# EXERCISE:
Your task is to write out the lines from the line containing "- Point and" through the last line of the material, exactly.
═══ COLLECTED DATA
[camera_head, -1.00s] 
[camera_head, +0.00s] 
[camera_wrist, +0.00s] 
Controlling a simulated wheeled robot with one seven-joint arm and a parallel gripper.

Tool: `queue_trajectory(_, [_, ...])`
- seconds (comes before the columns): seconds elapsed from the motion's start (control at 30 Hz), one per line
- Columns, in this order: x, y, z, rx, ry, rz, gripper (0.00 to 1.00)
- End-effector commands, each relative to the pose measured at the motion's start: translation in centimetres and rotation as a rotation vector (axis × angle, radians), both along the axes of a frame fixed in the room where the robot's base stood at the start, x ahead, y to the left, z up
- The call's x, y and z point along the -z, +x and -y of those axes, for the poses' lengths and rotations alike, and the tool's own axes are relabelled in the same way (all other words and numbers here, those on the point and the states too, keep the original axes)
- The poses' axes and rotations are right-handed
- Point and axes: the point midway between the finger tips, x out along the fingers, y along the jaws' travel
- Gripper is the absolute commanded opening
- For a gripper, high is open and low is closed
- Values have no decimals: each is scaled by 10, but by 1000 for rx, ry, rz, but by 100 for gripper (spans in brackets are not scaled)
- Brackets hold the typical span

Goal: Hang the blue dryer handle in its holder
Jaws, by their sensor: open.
══════
# EXERCISE SOLUTION:
- Point and axes: the point midway between the finger tips, x out along the fingers, y along the jaws' travel
- Gripper is the absolute commanded opening
- For a gripper, high is open and low is closed
- Values have no decimals: each is scaled by 10, but by 1000 for rx, ry, rz, but by 100 for gripper (spans in brackets are not scaled)
- Brackets hold the typical span

Goal: Hang the blue dryer handle in its holder
Jaws, by their sensor: open.

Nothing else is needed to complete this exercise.